If the Cardinals one day sign a player that Slater saw while on that trip, the story of being stuck in an elevator could become more memorable.  He did take a photo later that day with their top scout from Venezuela, Jose Gonzales, to remember the day.

Even if another player he saw on the trip becomes a star with another team, it will be something Slater won’t forget – like the time he, John Mozeliak, Moises Rodriguez and others made a trip to the Dominican Republic when the Cardinals were trying to sign international free agent Luis Robert.

“Bill DeWitt and Mo really went out on a limb to make an offer that we’ve never made before to an amateur player,” Slater said. “It was an extremely large offer. We did everything we could to get him.”

Before the Cardinals met with Robert and his agent, they had three videos prepared, including one of then-Cardinal Aledmys Diaz talking to Roberts about the organization and the city. The videos were loaded on an iPad.

Mozeliak had the idea that at the end of the presentation to tell Robert that he could keep the iPad.

“The next day I got a call from the agent who said, ‘That was very classy of you guys to give Luis the iPad, but he wants the password,’” Slater said. “I told him there wasn’t a password, we had taken it off.”

It turned out Robert wanted the password to download games that were on the iPad – and wanted to charge them to Slater’s credit card.

Slater told the agent, “We’re not paying for him to download games on the iPad … maybe that’s why we didn’t get him. We didn’t pay for the games he wanted.”

Robert later signed with the White Sox.

It might not seem now like that was a successful trip, but one day in the future, who knows? That’s how the scouting business often goes.

“The key to traveling so much is to stay connected with your family,” Slater said. “I try to speak to my family multiple times a day when I am on the road. The support of the wives and family while you are gone is very important.”

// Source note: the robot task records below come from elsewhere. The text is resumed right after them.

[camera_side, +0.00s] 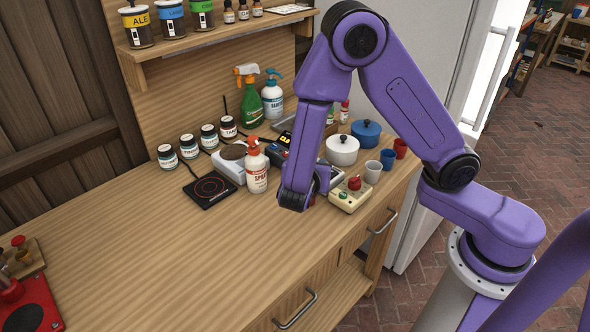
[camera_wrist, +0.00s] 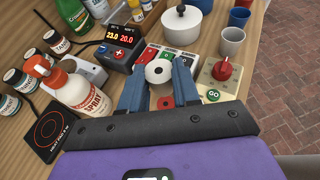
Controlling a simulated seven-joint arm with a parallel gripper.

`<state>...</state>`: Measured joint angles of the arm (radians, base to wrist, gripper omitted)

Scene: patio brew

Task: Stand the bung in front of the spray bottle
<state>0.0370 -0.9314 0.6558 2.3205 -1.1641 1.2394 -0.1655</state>
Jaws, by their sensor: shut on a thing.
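The bung (camera_wrist: 159,72), a pale round piece with a small dark hole in its top, sits between the two blue fingers of my gripper (camera_wrist: 158,77) in the wrist view. My gripper is shut on it. In the side view the arm's end hides the bung and the fingers. The spray bottle (camera_side: 257,172) stands upright on the bench, left of my arm's end. It is white with a red label and an orange-red head, and it also shows in the wrist view (camera_wrist: 86,98), left of my gripper. How high the bung is above what lies beneath is hard to tell.
A black hot plate (camera_side: 210,189) lies left of the spray bottle. The wooden bench (camera_side: 190,265) is clear in front of the bottle.

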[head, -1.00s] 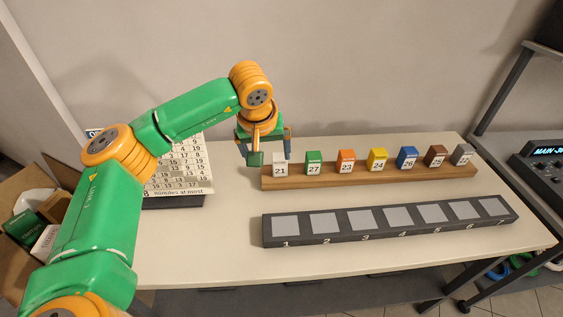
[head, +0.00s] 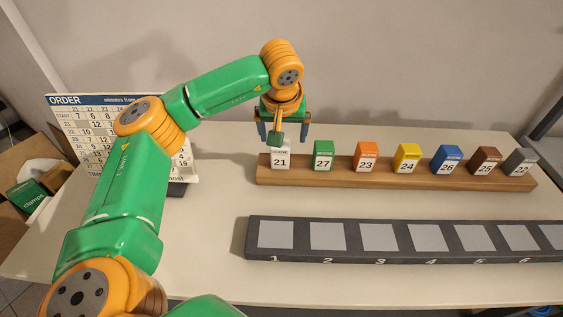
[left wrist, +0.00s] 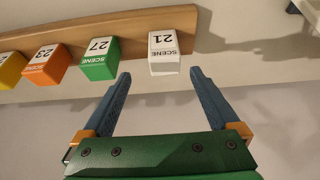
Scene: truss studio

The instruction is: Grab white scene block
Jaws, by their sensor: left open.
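The white scene block (head: 281,157), marked 21, stands at the left end of the wooden rack (head: 400,176). In the left wrist view the white block (left wrist: 164,53) shows ahead of the fingertips, a little above the gap between them. My left gripper (head: 283,138) is open and empty, just above and around the top of the white block in the head view. In the left wrist view the fingers of my left gripper (left wrist: 160,78) are spread apart, and the block does not appear between them. My right gripper is not in view.
The green block (head: 323,155) is the nearest neighbour on the rack, with several coloured blocks farther right. A dark tray (head: 300,255) with numbered grey pads lies in front. An order board (head: 75,130) stands at the left, behind my arm.

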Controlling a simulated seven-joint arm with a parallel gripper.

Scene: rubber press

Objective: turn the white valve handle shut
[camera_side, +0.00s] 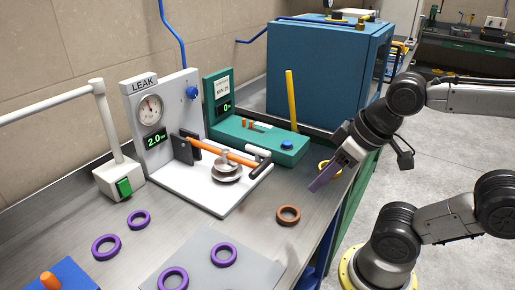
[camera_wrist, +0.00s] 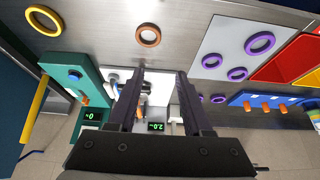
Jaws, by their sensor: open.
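The leak tester has a white base plate (camera_side: 205,197) and an upright panel (camera_side: 178,88) with a round gauge and a green display reading 2.0. A short white bar (camera_side: 257,151), which looks like the valve handle, sits near the right end of an orange rod (camera_side: 215,149). I cannot tell how far it is turned. In the wrist view the tester lies partly hidden between and behind my fingers, and the handle is not clear. My gripper (camera_side: 318,184) is open and empty, above the bench's right edge, right of the tester and apart from it; it also shows in the wrist view (camera_wrist: 160,72).
A teal device (camera_side: 262,143) with a yellow lever (camera_side: 292,100) stands behind the tester. A brown ring (camera_side: 288,215) lies before my gripper, and several purple rings (camera_side: 107,247) lie at the front left. A white post with a green button (camera_side: 124,187) stands left. A blue cabinet (camera_side: 320,75) is behind.

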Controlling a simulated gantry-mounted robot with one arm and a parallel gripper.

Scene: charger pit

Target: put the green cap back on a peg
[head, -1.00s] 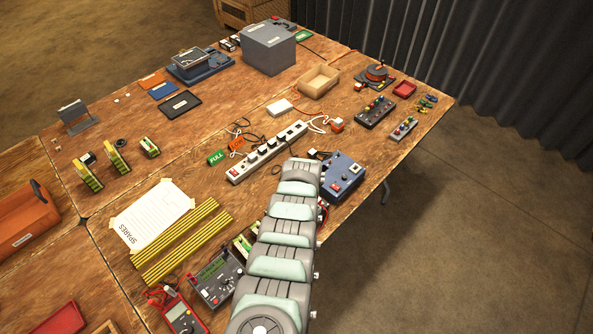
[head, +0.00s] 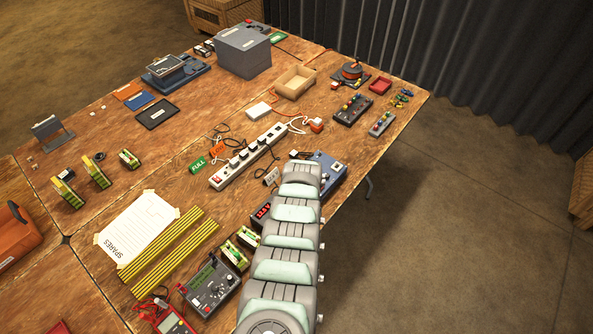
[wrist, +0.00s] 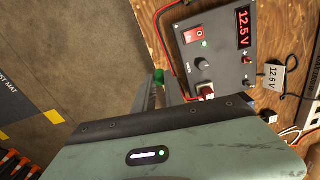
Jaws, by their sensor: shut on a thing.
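My gripper (wrist: 163,88) shows in the wrist view with its fingers shut on the small round green cap (wrist: 159,76). The cap shows at the far end of the fingers, over the floor and beside the power supply. In the head view my arm hides the gripper and the cap. A dark peg block (head: 353,109) with coloured caps stands at the far right of the table, with a smaller grey peg block (head: 381,123) nearer the edge. Which pegs are bare is too small to tell.
The power supply (wrist: 222,75), reading 12.5 V, stands close by the gripper. A 12.6 V tag (wrist: 273,79) is beside it. Open floor lies right of the table.

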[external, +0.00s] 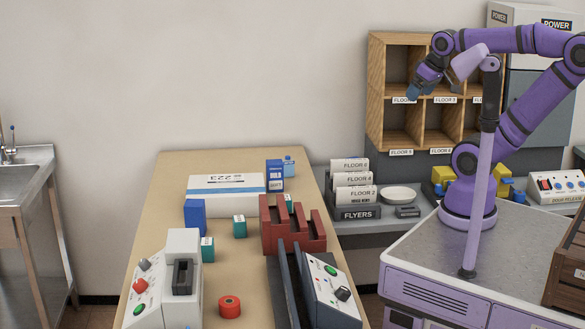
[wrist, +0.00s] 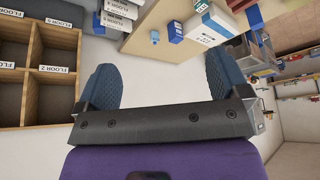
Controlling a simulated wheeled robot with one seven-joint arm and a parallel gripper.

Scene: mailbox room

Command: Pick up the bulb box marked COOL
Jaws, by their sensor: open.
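No label reading COOL is legible in either view. Small teal boxes stand on the wooden table: one near the middle (external: 239,227), one behind the white device (external: 207,250), and one partly hidden behind the red rack (external: 288,203). In the wrist view a small teal item (wrist: 155,37) shows at the table's edge, too small to read. My gripper (external: 414,92) is raised in front of the wooden pigeonholes, far from the table boxes. In the wrist view my gripper (wrist: 162,86) has its two blue fingers wide apart with nothing between them.
The table (external: 185,184) also holds a white carton (external: 226,190), blue boxes (external: 195,217), a red rack (external: 285,240), a red roll (external: 230,307) and panel devices. Pigeonholes (external: 375,90) stand beside my gripper. A flyer holder (external: 357,212) and bowl (external: 398,195) are on the counter.

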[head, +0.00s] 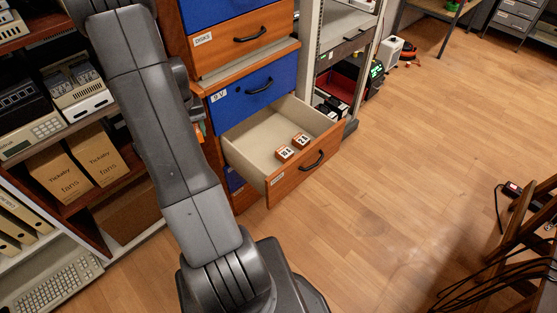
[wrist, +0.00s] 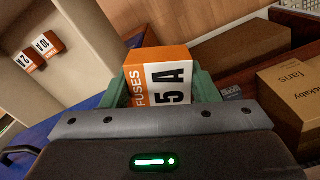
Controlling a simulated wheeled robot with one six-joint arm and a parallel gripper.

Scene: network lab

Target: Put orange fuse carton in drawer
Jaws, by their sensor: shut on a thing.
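The orange and white fuse carton (wrist: 172,82), marked FUSES 5 A, is in the wrist view between the green fingers of my gripper (wrist: 163,88). My gripper is shut on it. In the head view my arm hides most of the gripper; a small orange patch shows beside the arm. The open drawer (head: 293,172) has a wooden front and a beige inside. It also shows at the left of the wrist view (wrist: 82,75), to the left of the held carton. Two small orange and white cartons (head: 285,153) (head: 300,140), marked 10 A and 2 A, sit inside near its front.
A blue drawer (head: 240,93) and an orange one (head: 240,40) above the open drawer are closed. Shelves with brown fans boxes (head: 91,153) stand at left. A metal rack (head: 343,20) stands right of the cabinet. Beige space lies free in the drawer's rear. Floor (head: 420,150) is clear.

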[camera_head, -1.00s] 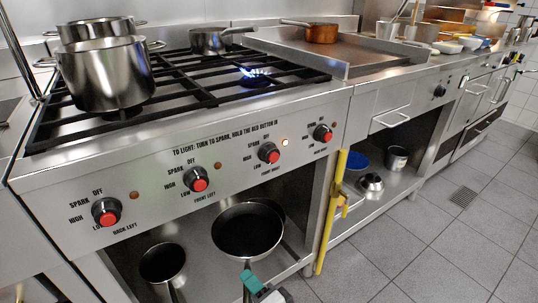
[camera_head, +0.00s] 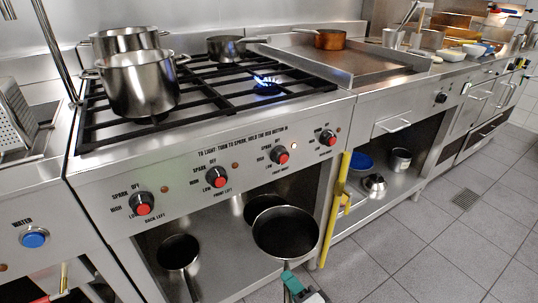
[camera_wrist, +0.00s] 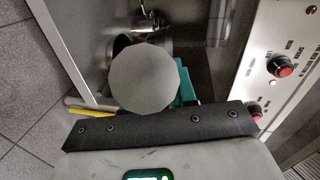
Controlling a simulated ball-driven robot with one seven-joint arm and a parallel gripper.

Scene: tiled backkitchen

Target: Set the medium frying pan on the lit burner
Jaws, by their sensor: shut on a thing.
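A dark frying pan (camera_head: 286,232) with a steel rim is in front of the lower shelf opening, below the hob, roughly level. My gripper (camera_head: 290,279) is shut on its handle, with teal fingers. In the wrist view a pale grey disc (camera_wrist: 143,77), which may be the handle's end, hides most of the grip, and a teal finger (camera_wrist: 186,88) shows beside it. The lit burner (camera_head: 266,82) shows a blue flame at the right of the hob; its grate spot is bare. Another dark pan (camera_head: 259,207) is partly hidden behind the held one.
A small pan (camera_head: 178,252) sits on the lower shelf. Steel pots (camera_head: 140,85) stand at the hob's left, a saucepan (camera_head: 227,47) at the back. A copper pan (camera_head: 330,39) is on the griddle. A yellow-handled thing (camera_head: 335,210) stands upright right of the opening. Floor at right is clear.

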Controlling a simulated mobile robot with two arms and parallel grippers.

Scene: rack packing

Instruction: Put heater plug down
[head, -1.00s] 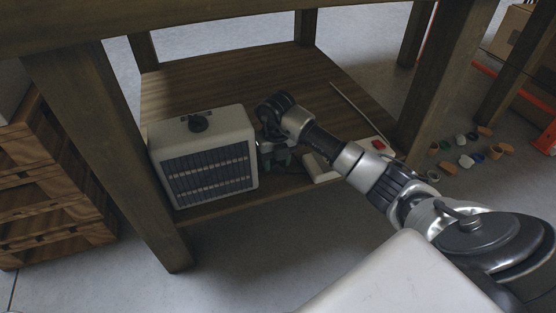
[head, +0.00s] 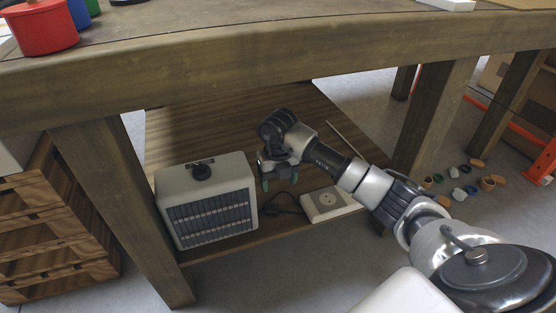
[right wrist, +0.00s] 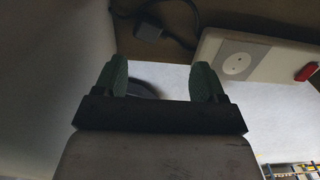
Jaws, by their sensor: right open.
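The white heater (head: 207,208) with a dark grille stands upright on the lower shelf (head: 185,125) of the wooden table. Its black plug (head: 269,209) lies on the shelf between the heater and the white socket box (head: 328,203), with a dark cord beside it. The plug (right wrist: 148,28) and the socket box (right wrist: 265,57) also show in the right wrist view, beyond the fingers. My right gripper (head: 280,182) is open and empty, above and apart from the plug. Its two green fingers (right wrist: 158,82) show spread apart in the right wrist view. My left gripper is not seen.
The table's thick front edge (head: 300,60) runs above my right arm, and its front leg (head: 125,205) stands left of the heater. A wooden crate (head: 55,220) is at far left. Small scattered pots (head: 455,172) lie on the floor at right. The shelf behind the heater is mostly clear.

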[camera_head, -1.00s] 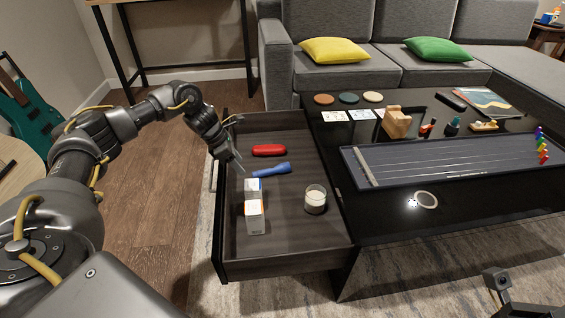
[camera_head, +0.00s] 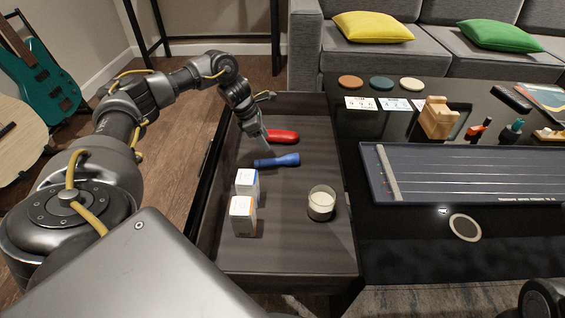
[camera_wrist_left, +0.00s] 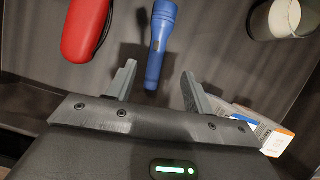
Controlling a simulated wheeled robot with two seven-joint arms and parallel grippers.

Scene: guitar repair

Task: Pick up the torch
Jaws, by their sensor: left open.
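The blue torch (camera_head: 277,160) lies in the open drawer (camera_head: 300,255), between a red case and two small white boxes. My left gripper (camera_head: 266,142) is above the drawer, close to the torch's narrow end. In the left wrist view the torch (camera_wrist_left: 160,42) points down toward the space between the two fingers of my left gripper (camera_wrist_left: 157,85). The fingers are spread apart with nothing held between them. I cannot tell the exact height of the fingers above the torch. My right gripper is not clearly in view; only a dark part shows at the lower right.
The red case (camera_head: 282,140) lies just behind the torch. Two white boxes (camera_head: 245,183) and a candle in a glass (camera_head: 321,203) stand in front of it.

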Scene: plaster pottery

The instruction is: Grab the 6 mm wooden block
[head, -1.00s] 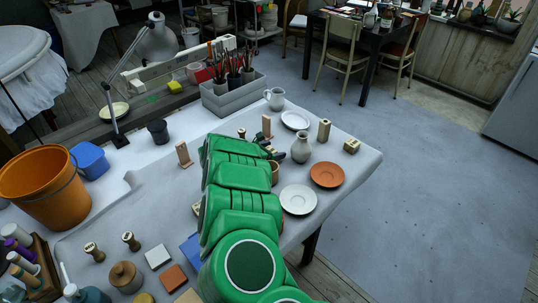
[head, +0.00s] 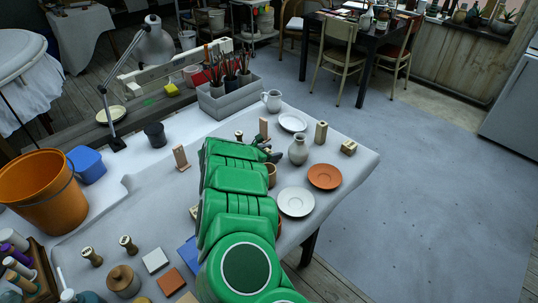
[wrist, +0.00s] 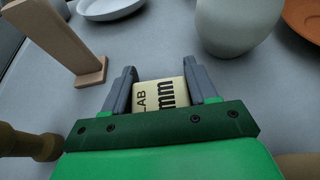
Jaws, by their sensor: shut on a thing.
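A pale wooden block (wrist: 160,96) with dark lettering sits between the fingers of my gripper (wrist: 160,78) in the wrist view. The lettering reads "LAB" and "mm"; the number is not visible, so I cannot tell its size from here. My gripper is shut on this block, one grey finger on each side. In the head view my gripper (head: 272,153) is over the far part of the worktable, left of the grey vase (head: 298,151). The green arm hides the held block there.
An upright wooden piece on a flat foot (wrist: 62,45) stands left of the fingers. The grey vase is close ahead on the right.

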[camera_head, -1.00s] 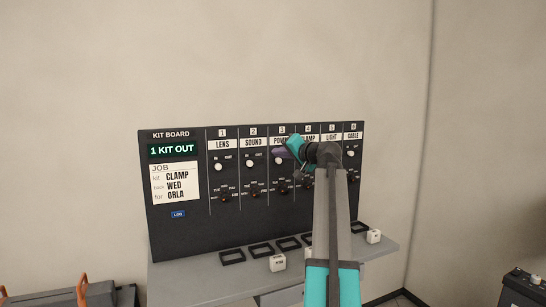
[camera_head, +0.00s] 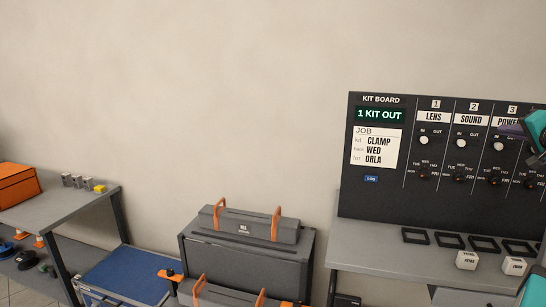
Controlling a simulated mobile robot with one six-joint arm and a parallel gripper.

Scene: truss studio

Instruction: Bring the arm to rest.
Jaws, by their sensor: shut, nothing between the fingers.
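My gripper (camera_head: 511,129) shows at the right edge, in front of the POWER column of the kit board (camera_head: 376,215). Its narrow dark fingers point left and are shut, with nothing held. The teal part of my arm behind it is cut off by the picture edge. I cannot tell whether the fingers touch the board. The board reads "1 KIT OUT", and its job card (camera_head: 376,147) reads CLAMP, WED, ORLA.
A grey shelf (camera_head: 375,250) below the board holds black frames and two white cubes (camera_head: 467,260) (camera_head: 514,266). Grey cases with orange handles (camera_head: 248,226), a blue-topped unit (camera_head: 125,276) and a grey bench (camera_head: 70,204) with an orange box (camera_head: 17,186) stand left. The wall above is bare.

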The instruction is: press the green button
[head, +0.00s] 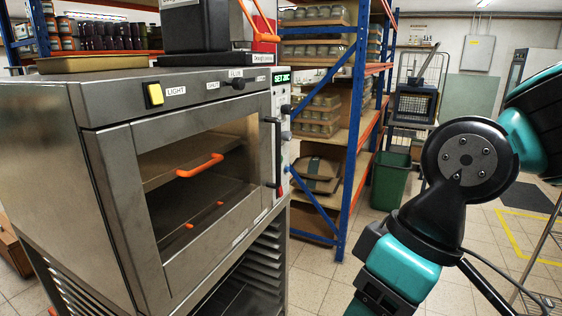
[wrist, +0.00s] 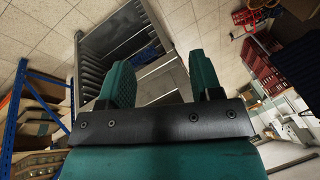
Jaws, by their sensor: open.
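I cannot make out a green button in either view. A steel oven (head: 105,112) stands at the left of the head view. Its front has a square yellow button (head: 154,95) beside the word LIGHT and a dark knob (head: 239,83) further right. A narrow control panel (head: 281,95) at the oven's right edge has a lit green-text display (head: 282,77) and knobs, seen at a steep angle. My gripper (wrist: 160,78) is open and empty in the wrist view, pointing toward a rack of trays and the floor. It is outside the head view.
The oven door is shut, with a dark vertical handle (head: 273,150). Blue-and-orange shelving (head: 352,130) stands behind on the right, with a green bin (head: 390,180) beside it. A tray rack (head: 240,270) is under the oven. Tiled floor (head: 320,285) is clear between oven and my arm.

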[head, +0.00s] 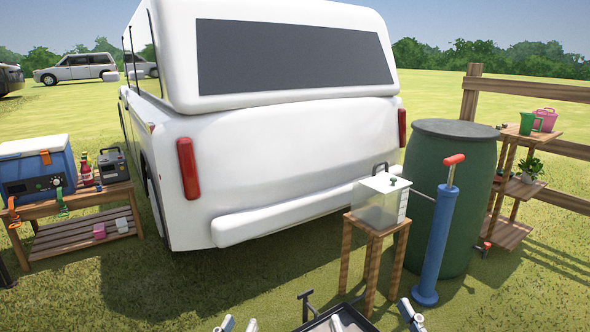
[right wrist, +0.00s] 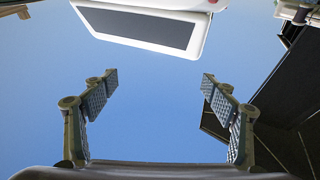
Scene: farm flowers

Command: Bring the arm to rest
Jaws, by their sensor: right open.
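My right gripper (right wrist: 159,84) is open in the right wrist view, its two dark ribbed fingers wide apart. Only sky shows between them, and it holds nothing. In the head view a pale part of my right arm (head: 411,316) shows at the bottom edge. Pale parts of my left arm (head: 238,325) show at the bottom left of centre, cut off by the frame. Whether the left gripper is open or shut cannot be made out. Neither arm visibly touches anything.
A white van (head: 290,140) stands ahead. A clear container sits on a wooden stand (head: 373,245), close to a blue pump (head: 436,240) and green barrel (head: 460,160). A bench with a cooler (head: 38,165) is left; a plant shelf (head: 510,230) is right. Grass lies open at lower left.

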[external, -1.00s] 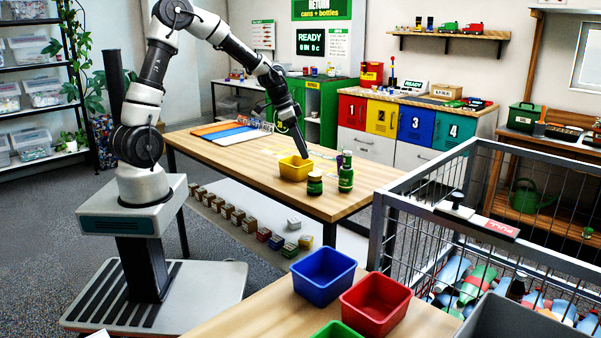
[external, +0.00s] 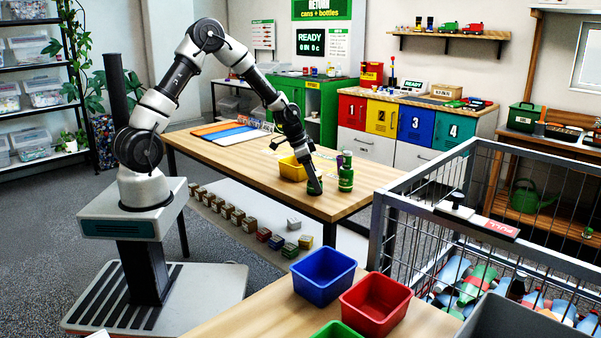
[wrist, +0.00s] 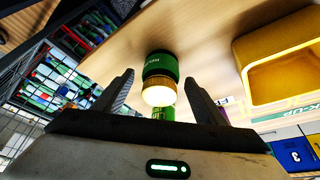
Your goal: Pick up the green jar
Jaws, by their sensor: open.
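The green jar (wrist: 161,66) has a gold-coloured lid (wrist: 159,92) and stands on the wooden table (external: 232,165). In the wrist view it lies between and beyond the two open fingers of my gripper (wrist: 161,92), which do not touch it as far as I can see.
A yellow bin (external: 291,170) stands close by on the left, and on the right in the wrist view (wrist: 243,70). A metal cage cart (external: 378,235) stands right of the table. Blue (external: 324,290) and red (external: 375,318) bins are on the nearer table.

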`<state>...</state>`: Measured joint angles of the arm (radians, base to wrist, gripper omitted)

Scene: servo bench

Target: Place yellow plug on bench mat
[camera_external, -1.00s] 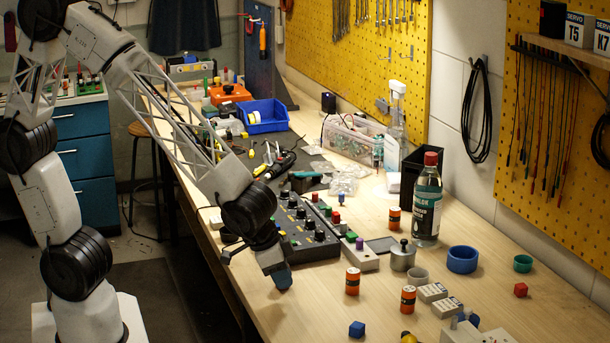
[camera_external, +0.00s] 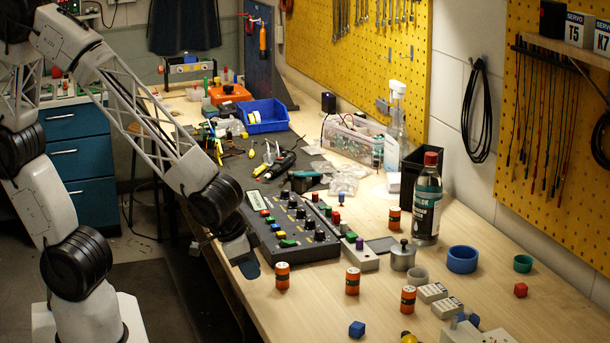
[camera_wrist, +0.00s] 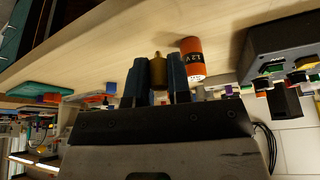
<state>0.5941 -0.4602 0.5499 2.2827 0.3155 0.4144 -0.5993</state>
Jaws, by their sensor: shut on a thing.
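The yellow plug (camera_wrist: 158,72), brownish yellow with a narrow tip, is between the two dark blue fingers of my gripper (camera_wrist: 156,78) in the wrist view. My gripper (camera_external: 249,266) is shut on it. In the external view the gripper is low at the bench's left edge, in front of the control box, and the plug is hidden there. The dark bench mat (camera_external: 262,185) lies farther back, behind the control box, with tools and clear bags on it.
An orange cylinder (camera_external: 282,275) stands just right of my gripper; it shows close beside the fingers in the wrist view (camera_wrist: 193,60). The control box (camera_external: 295,228) with knobs stands between gripper and mat.

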So too is learning some tricks of the road. Veteran scout and former Rockies GM Bob Gebhard spent some time working for the Cardinals, and Slater will never forget what Gebhard did.

“He smoked cigars and when he got into a rental car and was checking out of the airport, he always said to the agent, ‘The car smells like smoke.’” Slater said. When the agent offered to get him another car, Gebhard always turned it down and said, “It’s OK, just mark it down on my record that the car smells like smoke.”

Gehbard would then pull out of the parking lot, not having to worry about what would happen when he turned the rental car back in – smelling like smoke.